This talk is a "train the trainer", by i18n specialists for i18n specialists who will train the non-specialists. It goes through the themes the author has found effective in reaching non-specialist developers. Bring your own ideas for what non-specialists should know. You will leave the talk with a CC-licensed slide deck which you can adapt for teaching your own local non-specialist software developers about "international".


Presenter:

Ken Lunde
Senior Computer Scientist 2, CJKV Type Development, Adobe

Track 3 - Pan-CJK Font Development Tips, Tricks, Techniques & Pitfalls

Picking up where his two similarly-entitled IUC38 presentations left off, Ken Lunde dives deeper into Pan-CJK font development, at a more general level, revealing some of the processes and techniques that were proven to work well for Source Han Sans and Noto Sans CJK development, and detailing some of the pitfalls that were encountered along the way. Genuine Pan-CJK fonts are necessarily complex, mainly due to the enormous number of glyphs that are required, but also because of the requirement to integrate different and sometimes conflicting language- or region-specific conventions. As this somewhat technical presentation will demonstrate, there are proven techniques for handling these characteristics in a way that makes the resulting installable font resources more user-friendly, which is intended to help font developers avoid some of the hurdles that were eventually overcome while developing the world's first Pan-CJK typeface families.

13:50-14:40  SESSION 11

Presenters:

Sharon Correll
Software Engineer, SIL International

Lorna Priest Evans
Script Technologist, SIL International

 


Track 1 - New Developments in ScriptSource

An increasing number of people are using ScriptSource as their "go-to" place for information on the world's scripts and writing systems. ScriptSource is a web site for documenting forms of writing around the world and promoting collaboration in development of script-related resources such as fonts and keyboards. It contains an extensive framework for describing and linking languages, scripts, characters, and writing systems, based on data from Unicode, ISO 639-3, the CLDR, and the Ethnologue. The site also includes more general script-related topics such as Unicode, OpenType, locales, and web fonts.

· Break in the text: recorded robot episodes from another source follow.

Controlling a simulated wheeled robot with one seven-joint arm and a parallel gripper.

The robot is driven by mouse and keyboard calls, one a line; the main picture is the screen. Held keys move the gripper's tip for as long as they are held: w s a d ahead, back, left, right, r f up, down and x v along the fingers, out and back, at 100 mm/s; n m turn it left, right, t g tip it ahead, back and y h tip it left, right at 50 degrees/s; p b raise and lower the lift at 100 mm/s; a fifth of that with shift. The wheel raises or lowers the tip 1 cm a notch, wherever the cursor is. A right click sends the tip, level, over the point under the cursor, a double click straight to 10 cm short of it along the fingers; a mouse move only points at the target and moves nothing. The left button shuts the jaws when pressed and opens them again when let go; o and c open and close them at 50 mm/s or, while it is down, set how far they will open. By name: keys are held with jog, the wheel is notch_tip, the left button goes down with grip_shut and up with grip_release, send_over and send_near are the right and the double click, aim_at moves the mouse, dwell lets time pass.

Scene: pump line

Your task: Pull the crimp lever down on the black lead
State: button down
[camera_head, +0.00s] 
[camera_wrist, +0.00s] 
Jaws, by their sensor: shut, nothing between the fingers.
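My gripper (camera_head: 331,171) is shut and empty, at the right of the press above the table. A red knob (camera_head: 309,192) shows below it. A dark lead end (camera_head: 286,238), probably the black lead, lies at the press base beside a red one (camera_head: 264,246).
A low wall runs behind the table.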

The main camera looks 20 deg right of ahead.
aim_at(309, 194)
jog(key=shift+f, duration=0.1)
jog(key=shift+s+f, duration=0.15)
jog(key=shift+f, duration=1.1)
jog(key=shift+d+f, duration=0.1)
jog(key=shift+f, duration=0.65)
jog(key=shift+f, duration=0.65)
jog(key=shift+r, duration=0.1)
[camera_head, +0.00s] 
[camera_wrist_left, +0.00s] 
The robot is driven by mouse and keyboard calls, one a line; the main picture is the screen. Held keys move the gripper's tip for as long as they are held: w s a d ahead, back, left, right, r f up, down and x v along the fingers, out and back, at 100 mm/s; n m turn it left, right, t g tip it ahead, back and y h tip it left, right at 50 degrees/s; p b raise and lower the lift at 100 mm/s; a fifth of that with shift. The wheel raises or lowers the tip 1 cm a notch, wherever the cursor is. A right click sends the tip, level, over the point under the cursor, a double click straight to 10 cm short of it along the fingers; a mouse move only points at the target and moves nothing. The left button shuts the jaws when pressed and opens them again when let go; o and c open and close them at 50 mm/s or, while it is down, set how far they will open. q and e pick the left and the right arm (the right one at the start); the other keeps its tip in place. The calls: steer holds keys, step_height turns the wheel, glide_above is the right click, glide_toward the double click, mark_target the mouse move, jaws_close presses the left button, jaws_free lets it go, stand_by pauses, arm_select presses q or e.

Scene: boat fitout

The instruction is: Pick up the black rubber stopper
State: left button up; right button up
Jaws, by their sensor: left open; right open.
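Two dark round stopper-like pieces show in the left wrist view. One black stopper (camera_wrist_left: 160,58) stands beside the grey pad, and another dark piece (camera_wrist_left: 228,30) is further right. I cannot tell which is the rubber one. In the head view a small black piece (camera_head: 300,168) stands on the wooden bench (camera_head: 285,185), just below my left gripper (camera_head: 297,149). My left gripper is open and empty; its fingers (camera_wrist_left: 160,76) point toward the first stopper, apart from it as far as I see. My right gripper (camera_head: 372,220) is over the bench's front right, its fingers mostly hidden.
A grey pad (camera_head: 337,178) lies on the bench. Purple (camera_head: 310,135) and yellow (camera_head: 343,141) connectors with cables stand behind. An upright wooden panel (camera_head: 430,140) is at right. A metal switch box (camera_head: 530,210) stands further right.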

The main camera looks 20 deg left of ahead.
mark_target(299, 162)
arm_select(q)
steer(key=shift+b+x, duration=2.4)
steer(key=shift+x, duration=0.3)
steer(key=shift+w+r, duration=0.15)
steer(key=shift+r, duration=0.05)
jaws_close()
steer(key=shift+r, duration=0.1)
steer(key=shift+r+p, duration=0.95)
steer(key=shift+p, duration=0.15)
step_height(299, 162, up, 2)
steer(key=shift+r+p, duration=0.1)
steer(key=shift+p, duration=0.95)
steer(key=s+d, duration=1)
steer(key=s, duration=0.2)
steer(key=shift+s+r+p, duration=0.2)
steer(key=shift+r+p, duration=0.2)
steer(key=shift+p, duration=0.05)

Since ScriptSource first went public in 2011, there have been a number of new features added to the system. One of these is the inclusion of more extensive character exemplar data from the CLDR and SIL's own locale data repository. It is also possible for users to contribute lists of characters for a language they are familiar with. Another new feature is the ability to document how characters are used to represent the phonemes of a language, and investigate how a given phoneme is represented in different languages and scripts. ScriptSource includes an increasing number of links to other language-related sites, such as OLAC and the Endangered Languages project. And since the system now uses web fonts, contributors can be assured that text requiring a special font will be displayed properly.


Presenter:

Nick Patch
Lead Engineer, International Search, Shutterstock

Track 2 - Hello, My Name is ____.

Our personal identity is core to how we perceive ourselves and wish to be seen. All too often, however, applications, databases, and user interfaces are not designed to fully support the diversity of personal, cultural, and gender identities expressed throughout the world. This talk will demonstrate ways to build applications that respect users' identities instead of limiting them.

Topics will include:

  • Input, validation, storage, and display of personal names
  • Unicode usernames and solutions to security concerns
  • Input and use of gender and pronouns
  • Internationalization and localization considerations

The intended audience includes programmers, UX designers, and QA testers. Together we can build inclusive software that supports diverse identities.


Presenter:

Alolita Sharma
Director of Engineering, Wikipedia

Track 3 - Having Fun with Twemoji

Twitter released an open source set of 872 beautiful emojis aptly named the 'Twemoji' set. This set can be used in tweets as well as embedded in web apps. Twemoji is compliant with Unicode 7.0. This talk will explore the Twemoji character set, code to embed in web pages and apps as well as examples of its usage.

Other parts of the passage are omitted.